DATA SECTION ▸
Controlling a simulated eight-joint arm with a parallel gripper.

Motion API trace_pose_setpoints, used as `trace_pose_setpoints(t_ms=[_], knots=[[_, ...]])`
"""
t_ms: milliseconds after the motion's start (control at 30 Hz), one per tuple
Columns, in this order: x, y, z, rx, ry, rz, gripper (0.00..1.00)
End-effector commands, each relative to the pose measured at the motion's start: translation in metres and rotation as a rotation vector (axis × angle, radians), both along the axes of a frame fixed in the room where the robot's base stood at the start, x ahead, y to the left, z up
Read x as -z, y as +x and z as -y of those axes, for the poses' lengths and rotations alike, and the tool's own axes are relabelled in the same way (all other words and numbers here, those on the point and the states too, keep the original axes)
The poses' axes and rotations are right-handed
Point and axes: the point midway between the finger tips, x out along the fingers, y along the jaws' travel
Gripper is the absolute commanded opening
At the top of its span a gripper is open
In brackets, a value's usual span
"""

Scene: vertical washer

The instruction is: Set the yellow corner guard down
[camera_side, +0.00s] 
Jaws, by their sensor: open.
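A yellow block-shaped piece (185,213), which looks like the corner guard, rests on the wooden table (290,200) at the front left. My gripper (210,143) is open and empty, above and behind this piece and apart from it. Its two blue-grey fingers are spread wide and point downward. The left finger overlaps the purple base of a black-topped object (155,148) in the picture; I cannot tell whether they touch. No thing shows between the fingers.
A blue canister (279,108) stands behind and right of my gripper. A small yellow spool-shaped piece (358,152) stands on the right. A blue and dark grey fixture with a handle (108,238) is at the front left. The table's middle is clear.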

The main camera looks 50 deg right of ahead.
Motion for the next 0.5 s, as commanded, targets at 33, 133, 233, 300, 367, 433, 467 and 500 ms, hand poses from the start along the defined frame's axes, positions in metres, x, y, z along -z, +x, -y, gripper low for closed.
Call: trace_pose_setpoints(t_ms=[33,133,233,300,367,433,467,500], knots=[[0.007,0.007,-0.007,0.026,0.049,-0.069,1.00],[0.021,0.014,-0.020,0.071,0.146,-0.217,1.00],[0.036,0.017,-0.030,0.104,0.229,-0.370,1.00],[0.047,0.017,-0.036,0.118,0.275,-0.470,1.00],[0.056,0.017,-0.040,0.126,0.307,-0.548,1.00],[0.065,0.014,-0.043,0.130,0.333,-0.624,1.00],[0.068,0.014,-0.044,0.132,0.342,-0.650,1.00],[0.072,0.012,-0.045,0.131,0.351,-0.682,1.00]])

DIRECTIONS ▸ Look above for the line containing "Read x as -z, y". Output from there through the line containing "The poses' axes", exactly and inclusively.

REPLY ▸
Read x as -z, y as +x and z as -y of those axes, for the poses' lengths and rotations alike, and the tool's own axes are relabelled in the same way (all other words and numbers here, those on the point and the states too, keep the original axes)
The poses' axes and rotations are right-handed

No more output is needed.